Утром постучал к соседям: две были замечательные старушки-учительницы, с которыми я с давних пор очень подружился. Помню, они мне про деревенскую школу рассказывали; про то, как в 50-е годы с учениками пешком ходили давать концерты в дом ветеранов войны… Оставшихся, значит, без родных и без крова ветеранов, доживающих жизнь свою в невероятной бедности и тихом горе. А дети стихи читали им, пели песни. Только и всего. И, помню, поразило, что инвалиды-калеки всегда выходили встречать детей очень далеко на поворот дороги и старались обязательно им припасти сухарей и обласкать. И что был один барак, где собраны были такие человеческие обломки, изуродованные железом войны, что их не решались детям показать, и так они жили сумеречно, без праздников.
Постучал. Нет ответа. Раскрыл дверь: прямо предо мной стояла Екатерина Васильевна, учительница. «Здравствуйте!
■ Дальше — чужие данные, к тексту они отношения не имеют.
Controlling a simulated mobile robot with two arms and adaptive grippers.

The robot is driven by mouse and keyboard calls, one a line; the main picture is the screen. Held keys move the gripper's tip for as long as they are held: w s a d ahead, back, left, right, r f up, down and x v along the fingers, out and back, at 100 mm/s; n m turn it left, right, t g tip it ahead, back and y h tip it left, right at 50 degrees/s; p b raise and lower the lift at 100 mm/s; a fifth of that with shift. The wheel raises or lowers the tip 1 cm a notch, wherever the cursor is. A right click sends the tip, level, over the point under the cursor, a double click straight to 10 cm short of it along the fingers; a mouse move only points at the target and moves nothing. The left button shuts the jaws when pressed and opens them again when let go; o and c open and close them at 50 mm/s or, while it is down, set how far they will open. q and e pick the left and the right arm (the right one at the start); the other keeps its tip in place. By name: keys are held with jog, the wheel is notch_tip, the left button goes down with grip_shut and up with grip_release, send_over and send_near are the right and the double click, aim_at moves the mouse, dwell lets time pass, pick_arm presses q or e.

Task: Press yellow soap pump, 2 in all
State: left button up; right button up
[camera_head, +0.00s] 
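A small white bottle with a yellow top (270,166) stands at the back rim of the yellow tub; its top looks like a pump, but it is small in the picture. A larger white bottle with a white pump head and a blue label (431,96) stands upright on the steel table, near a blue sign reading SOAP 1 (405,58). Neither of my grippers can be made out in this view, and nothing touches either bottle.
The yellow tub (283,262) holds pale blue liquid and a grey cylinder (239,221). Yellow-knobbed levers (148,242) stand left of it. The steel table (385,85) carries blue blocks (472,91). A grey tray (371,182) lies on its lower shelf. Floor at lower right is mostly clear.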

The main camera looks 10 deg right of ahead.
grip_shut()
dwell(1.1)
С праздником!» – радостно приветствовал ее я.
– Кто тут? – кротко, но неожиданно спросила Екатерина Васильевна.
Она стояла в пяти шагах от меня. Я не сразу и понял… А потом заметил в одном глазу мутное бельмо и другой глаз – подвижный, темный, блуждая, все смотрел мимо меня. Я назвался. Она обрадовалась, предложила чаю.
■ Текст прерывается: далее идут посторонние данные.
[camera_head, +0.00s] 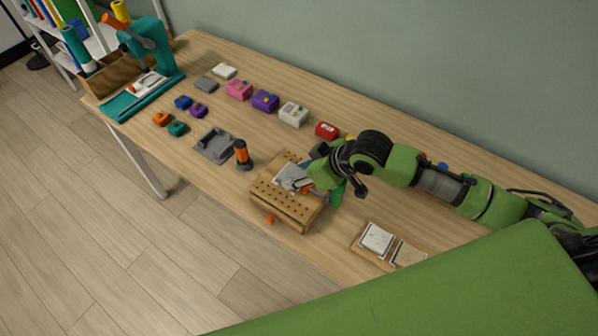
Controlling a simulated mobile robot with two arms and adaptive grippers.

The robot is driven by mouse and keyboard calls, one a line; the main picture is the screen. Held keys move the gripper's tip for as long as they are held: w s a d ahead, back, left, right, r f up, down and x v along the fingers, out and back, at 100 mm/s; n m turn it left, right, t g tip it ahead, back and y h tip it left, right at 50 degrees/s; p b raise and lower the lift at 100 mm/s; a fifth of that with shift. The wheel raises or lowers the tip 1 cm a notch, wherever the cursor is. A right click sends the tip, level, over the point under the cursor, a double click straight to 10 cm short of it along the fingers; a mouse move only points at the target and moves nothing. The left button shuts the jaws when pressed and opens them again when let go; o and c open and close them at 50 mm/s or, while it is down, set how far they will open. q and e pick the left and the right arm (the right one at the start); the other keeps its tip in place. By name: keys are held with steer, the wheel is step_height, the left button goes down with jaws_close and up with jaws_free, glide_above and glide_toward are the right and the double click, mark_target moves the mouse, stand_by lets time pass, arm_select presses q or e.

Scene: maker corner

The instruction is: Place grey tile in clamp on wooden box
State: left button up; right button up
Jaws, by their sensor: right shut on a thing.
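The wooden box (282,207), with rows of holes in its top, stands near the front edge of the table. On it is a clamp (303,185) with metal parts and orange grips. A light grey flat piece, which looks like the grey tile (287,173), lies at the clamp on top of the box. My right gripper (326,188) is at the right side of the box, close to the clamp, shut on what looks like the grey tile. Its fingertips and the exact contact are small and partly hidden. My left gripper is out of view.
A wooden holder (364,249) with a pale tile (377,239) lies at the front right. Left of the box are an orange-and-black tool (242,155) and a grey tray (206,156). Small coloured boxes line the back. A teal press (160,65) stands far left.

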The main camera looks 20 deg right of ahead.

– Давно вы ослепли? – Да уже года два как совсем не вижу. – Как же вы живете? – не удержался я. – Тяжело живем. Марья Васильевна почти не встает, а я не вижу…
А я думал – почему не отодвинется занавеска на окне, как бывало, когда мы приезжали прежде?! Выходит, нет для нее ни занавески, ни синего неба, ни золотого клена во дворе, ни могучих черных елей, за которыми в ясную погоду гаснет желтый закат… И закатов тоже нет. Ничего. Меня тоже. Звуки, шаги, голос. Какое-то воспоминание обо мне прежнем. Я даже не знаю какое. Она дарит мне баночку варенья – кабачков, сваренных с лимоном. Говорит, напоминает начинку пирога-лимонника. А я все пытаюсь представить себе ее мир, очерченный теперь границами стен и неподалеку раздающихся звуков утренних птиц, галок за окном, немощным шевелением сестры, музыкой радио (громкого); шагами почтальонши Маши, которая приносит воду и хлеб, и незнакомыми чужими шагами…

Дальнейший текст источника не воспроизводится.